(Manipulation episode records)
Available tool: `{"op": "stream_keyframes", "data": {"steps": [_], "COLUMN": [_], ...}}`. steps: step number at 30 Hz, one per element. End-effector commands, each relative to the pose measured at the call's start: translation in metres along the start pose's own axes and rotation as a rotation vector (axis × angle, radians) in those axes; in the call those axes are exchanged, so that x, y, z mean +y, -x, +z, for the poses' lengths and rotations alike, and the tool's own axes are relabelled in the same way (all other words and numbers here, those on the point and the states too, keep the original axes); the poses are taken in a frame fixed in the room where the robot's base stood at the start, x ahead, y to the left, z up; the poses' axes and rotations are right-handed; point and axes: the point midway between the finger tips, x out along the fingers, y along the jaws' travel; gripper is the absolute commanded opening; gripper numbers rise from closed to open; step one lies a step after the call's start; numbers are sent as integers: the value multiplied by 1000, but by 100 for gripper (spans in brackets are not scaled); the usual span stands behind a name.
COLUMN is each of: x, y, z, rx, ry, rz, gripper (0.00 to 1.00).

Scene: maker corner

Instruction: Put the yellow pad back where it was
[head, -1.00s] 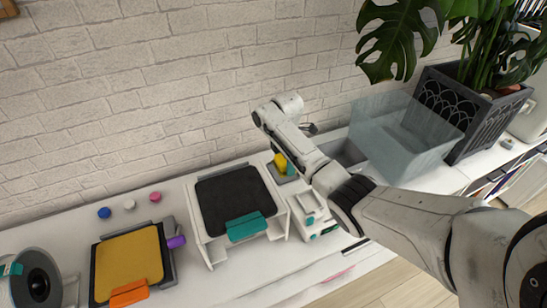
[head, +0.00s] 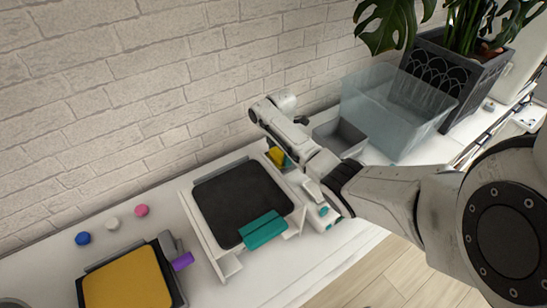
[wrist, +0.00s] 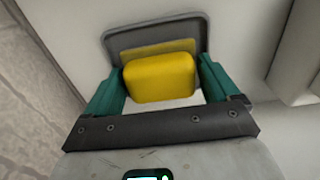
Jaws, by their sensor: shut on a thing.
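The yellow pad (wrist: 160,78) is a rounded block between the two teal fingers of my gripper (wrist: 160,86) in the wrist view. The gripper is shut on it. A grey shallow tray (wrist: 118,37) with a duller yellow patch lies just beyond the pad. I cannot tell whether the pad touches it. My gripper (head: 281,159) is mostly hidden there too.
A white stand with a black plate (head: 240,203) and teal clip is close left of my gripper. A grey bin (head: 341,137) and a clear box (head: 398,112) stand to the right. Blue (head: 83,238), white and pink knobs and a yellow plate (head: 128,281) are at left.

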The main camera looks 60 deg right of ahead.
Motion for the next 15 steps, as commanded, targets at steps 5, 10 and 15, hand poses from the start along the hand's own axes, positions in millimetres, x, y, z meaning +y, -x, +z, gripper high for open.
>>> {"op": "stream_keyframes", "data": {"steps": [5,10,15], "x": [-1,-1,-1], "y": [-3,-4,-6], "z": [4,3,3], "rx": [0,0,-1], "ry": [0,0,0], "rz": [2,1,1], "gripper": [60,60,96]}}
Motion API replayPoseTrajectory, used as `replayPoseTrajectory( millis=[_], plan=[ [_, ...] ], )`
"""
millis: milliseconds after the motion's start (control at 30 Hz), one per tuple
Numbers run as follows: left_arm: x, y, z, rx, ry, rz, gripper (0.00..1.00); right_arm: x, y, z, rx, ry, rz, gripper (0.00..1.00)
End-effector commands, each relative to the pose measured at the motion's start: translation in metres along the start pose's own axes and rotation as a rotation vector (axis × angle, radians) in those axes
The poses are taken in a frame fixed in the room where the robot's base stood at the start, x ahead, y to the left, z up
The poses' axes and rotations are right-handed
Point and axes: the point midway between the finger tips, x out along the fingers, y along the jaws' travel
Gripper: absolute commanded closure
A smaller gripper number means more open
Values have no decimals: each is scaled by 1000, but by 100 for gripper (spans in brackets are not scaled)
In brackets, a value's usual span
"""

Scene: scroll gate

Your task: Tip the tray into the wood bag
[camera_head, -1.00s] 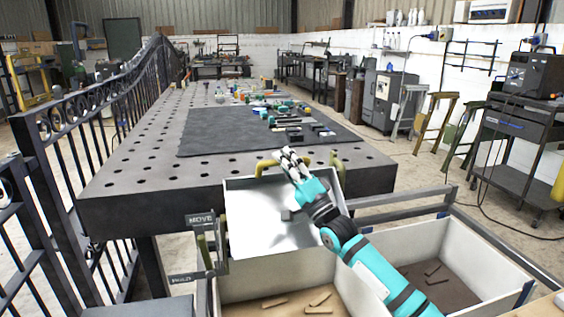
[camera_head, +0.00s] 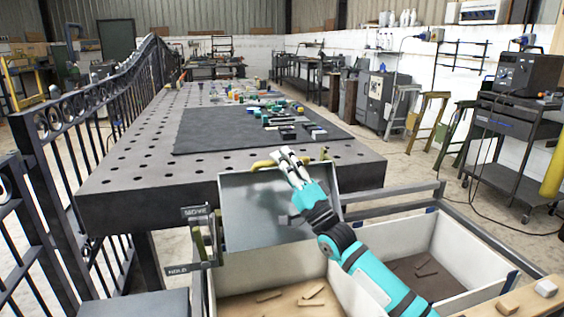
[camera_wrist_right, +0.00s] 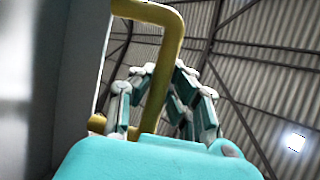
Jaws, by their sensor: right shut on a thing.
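The tray (camera_head: 255,212) is a shallow grey metal pan with a light rim. It stands steeply tilted between the table end and the bins, its open face toward me. No loose pieces show on the part I can see. My right gripper (camera_head: 284,160) is shut on the tray's yellow handle (camera_head: 262,164) at its upper edge. The wrist view shows the fingers (camera_wrist_right: 165,95) around the yellow handle bar (camera_wrist_right: 176,40). Below the tray is a white-walled bin (camera_head: 300,262) with several wood pieces on its floor; which container is the wood bag is unclear. My left gripper is out of view.
A second white-walled bin (camera_head: 455,245) with a dark floor and wood pieces stands to the right. The perforated table (camera_head: 130,180) lies behind, with a dark mat (camera_head: 215,135).

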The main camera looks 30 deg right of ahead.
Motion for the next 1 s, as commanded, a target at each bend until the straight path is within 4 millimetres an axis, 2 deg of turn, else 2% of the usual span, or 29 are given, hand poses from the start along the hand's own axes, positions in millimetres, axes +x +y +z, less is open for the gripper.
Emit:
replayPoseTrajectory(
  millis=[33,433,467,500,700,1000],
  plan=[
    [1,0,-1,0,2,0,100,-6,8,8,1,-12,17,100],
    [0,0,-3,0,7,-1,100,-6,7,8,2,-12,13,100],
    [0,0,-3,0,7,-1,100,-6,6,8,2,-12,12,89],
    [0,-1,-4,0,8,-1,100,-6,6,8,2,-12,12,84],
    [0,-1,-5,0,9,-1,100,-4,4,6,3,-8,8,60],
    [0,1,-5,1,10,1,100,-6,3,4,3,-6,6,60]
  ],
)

● **To be done**: Set down exactly what runs from the line with "Motion for the next 1 s, as" to the last line of the data above, including both of those lines and no others.

● **Result below**:
Motion for the next 1 s, as commanded, a target at each bend until the straight path is within 4 millimetres an axis, 2 deg of turn, else 2% of the usual span, or 29 are given, hand poses from the start along the hand's own axes, positions in millimetres, axes +x +y +z, less is open for the gripper.
Emit:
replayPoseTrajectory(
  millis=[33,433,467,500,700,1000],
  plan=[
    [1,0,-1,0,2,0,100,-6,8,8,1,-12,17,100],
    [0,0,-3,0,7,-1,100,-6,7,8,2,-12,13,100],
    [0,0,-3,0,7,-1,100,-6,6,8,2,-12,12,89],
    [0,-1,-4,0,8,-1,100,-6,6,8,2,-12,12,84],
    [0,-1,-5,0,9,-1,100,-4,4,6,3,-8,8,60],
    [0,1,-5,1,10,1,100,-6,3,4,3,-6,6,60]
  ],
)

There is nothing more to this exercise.